Grand’s crafting of Jacob is exquisite—he evolves perfectly through the roles of child, student, husband, lover, and father. He broods, troubled not only by his own actions in the past and the fear of Samuel Freed but also his perceived role in Rachel’s ultimate demise, as he failed to cure her completely of the mental disorder that eventually led to her death. Yet his brooding is not completely dominating—he sticks to his habits, the impossibly high standards of excellence that he learned while young. He educates his son not only in academics—though Bloom’s intellectual exposure is rigorous, the reader discovers later—but also in how to love, how to think, and how to act to stay true to himself. On the day Jacob determines Bloom has “finally become a man,” Jacob dies. His death, timed just as he “outlived his use,” as his mentor Mr. Liebeskind also did, is a perfect and heartbreaking end to Part I.

With his death, however, the book loses its draw. Bloom is a shadow of a character—brooding, but not dark; observant, but never really forming an opinion or thinking substantially about what goes on around him. He is a passenger in his own life, driven by the other caricatures of characters around him, such as his long-lost half brother, who is open and adventurous but harbors a dark, desperate side like his adoptive father, Sam Freed. Bloom’s mentor, Gottlieb, is a self-important grouch of a filmmaker, “only happy when acting as a nuisance to others.” Even his love interests—first the mute Roya, then the quirky and beautiful Isabella—take over and lead his life, not by their strength of character, but by his lack thereof.\

Despite Bloom’s shortcomings, Grand does still manage to create a beautiful and ethereal plot arc around him. Artistically talented, Bloom continues to develop his skills after his father’s death and finds his calling as a film director. Although clearly gifted, Bloom is told that in order to really develop his art he must know what it is to be in love. “‘If the creator of this sort of picture hasn’t been undone by the visceral upheaval only a tormented heart can provide, it will be nothing more than a hollow fantasy,’” Bloom’s mentor, Gottlieb, tells him. Bloom finds this with Isabella, who shows Bloom how to truly see as an artist should. She offers him a new perspective—physically, by demonstrating the use of an invertiscope that allows the user to see “in reverse” and revolutionizes Bloom’s perception of the world, and intangibly, by causing him to fall in love with her. Bloom is finally able to reconcile his worldview with the way in which he views his art, and afterward, he prefers to look at everything through the invertiscope. This effective passage brings Grand’s mission to express what it means to be an artist full circle.
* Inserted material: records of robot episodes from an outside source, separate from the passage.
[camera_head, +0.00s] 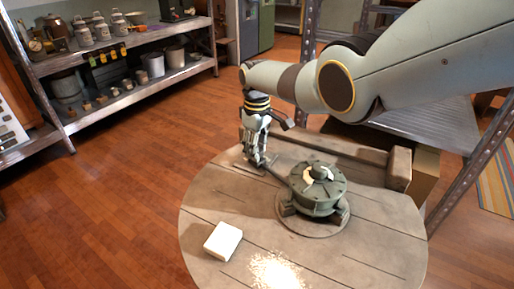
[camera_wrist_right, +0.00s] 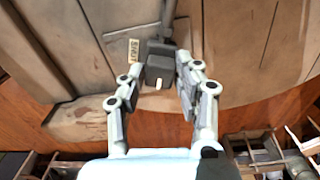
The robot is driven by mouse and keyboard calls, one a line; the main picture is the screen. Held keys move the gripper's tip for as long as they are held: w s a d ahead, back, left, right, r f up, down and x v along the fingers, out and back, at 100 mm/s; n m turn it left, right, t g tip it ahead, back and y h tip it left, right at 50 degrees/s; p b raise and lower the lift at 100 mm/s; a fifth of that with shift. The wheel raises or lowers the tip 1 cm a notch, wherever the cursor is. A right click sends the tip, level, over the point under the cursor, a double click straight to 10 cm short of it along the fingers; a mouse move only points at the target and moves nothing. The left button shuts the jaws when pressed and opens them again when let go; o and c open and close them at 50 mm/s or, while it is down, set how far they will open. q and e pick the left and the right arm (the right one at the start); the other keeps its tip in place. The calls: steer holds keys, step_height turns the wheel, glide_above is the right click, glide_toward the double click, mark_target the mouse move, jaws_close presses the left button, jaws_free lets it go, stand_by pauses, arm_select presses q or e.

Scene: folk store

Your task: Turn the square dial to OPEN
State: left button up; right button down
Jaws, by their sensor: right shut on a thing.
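The square dial (camera_wrist_right: 158,70) is a dark block with a short white mark at its lower edge in the right wrist view. My right gripper (camera_wrist_right: 157,80) has its fingers on either side of the dial and is shut on it. A small tan label (camera_wrist_right: 133,50) beside the dial appears to read SHUT; no OPEN label can be made out. In the head view my right gripper (camera_head: 262,158) reaches down at the far left part of the round wooden table (camera_head: 210,200) and hides most of the dial. My left gripper is not in view.
A grey-green round device (camera_head: 318,185) stands on the table right of my right gripper, with a dark bar running towards the gripper. A white block (camera_head: 222,242) and pale crumbs (camera_head: 274,270) lie nearer. A wooden block (camera_head: 398,168) stands at the right edge.

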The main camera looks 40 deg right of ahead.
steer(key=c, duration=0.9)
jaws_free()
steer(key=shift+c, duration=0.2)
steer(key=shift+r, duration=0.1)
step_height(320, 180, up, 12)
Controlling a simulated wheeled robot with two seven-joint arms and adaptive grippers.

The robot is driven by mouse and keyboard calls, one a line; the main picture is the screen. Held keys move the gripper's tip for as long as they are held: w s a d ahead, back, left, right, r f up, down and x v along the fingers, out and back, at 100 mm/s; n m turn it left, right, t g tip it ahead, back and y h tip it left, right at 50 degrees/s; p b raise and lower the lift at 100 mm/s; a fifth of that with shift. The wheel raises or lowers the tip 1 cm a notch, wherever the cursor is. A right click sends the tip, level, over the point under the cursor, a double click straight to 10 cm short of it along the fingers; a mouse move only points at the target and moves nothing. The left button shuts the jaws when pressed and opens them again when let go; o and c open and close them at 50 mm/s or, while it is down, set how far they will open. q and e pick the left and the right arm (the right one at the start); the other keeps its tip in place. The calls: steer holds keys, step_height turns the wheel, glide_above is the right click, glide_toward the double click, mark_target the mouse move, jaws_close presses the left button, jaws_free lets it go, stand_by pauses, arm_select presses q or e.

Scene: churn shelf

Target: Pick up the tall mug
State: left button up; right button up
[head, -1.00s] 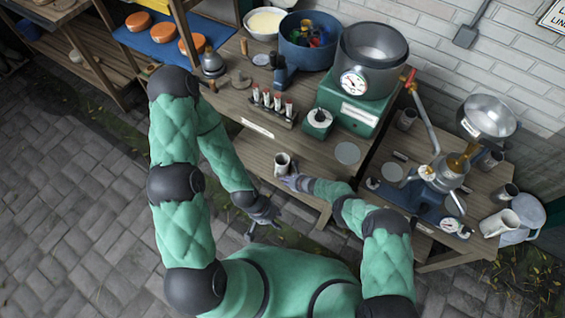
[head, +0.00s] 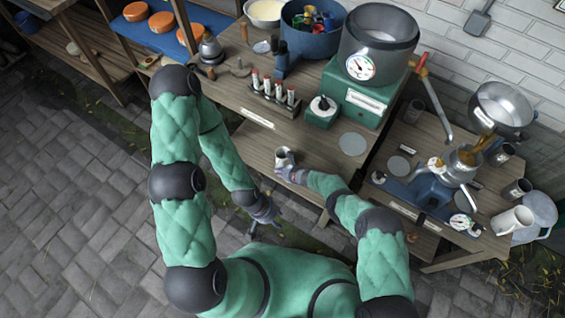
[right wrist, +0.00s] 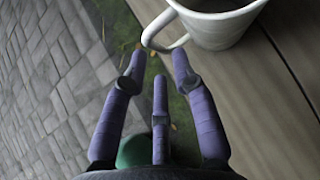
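A white mug (head: 284,156) stands upright near the front edge of the lower wooden shelf. In the right wrist view the mug (right wrist: 222,22) shows at the top, with its looped handle facing my fingers and a dark inside. My right gripper (head: 287,172) is just in front of it. In the wrist view its purple fingers (right wrist: 160,68) are spread, with the handle just beyond the tips and nothing held. My left gripper (head: 268,214) hangs low, away from the shelf; its fingers look spread and empty.
Above the shelf, a wooden worktop carries a vial rack (head: 273,94), a green scale with a steel pot (head: 378,45) and a blue tub (head: 312,35). The right bench holds a separator (head: 460,165) and dark cups (head: 517,188).

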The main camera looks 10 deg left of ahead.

Though the latter portion of the book has a moving story and creates a beautiful image of love and artistry, Bloom’s life—and thus the plot—feels hollow after Grand’s depiction of the life and character of Jacob. His ingenuity in creating Jacob is unfortunately the demise of “Mount Terminus,” as the rest of the characters and plot pale in comparison to the complexity of Jacob Rosenbloom. “Terminus” is, ultimately, a masterpiece that almost was.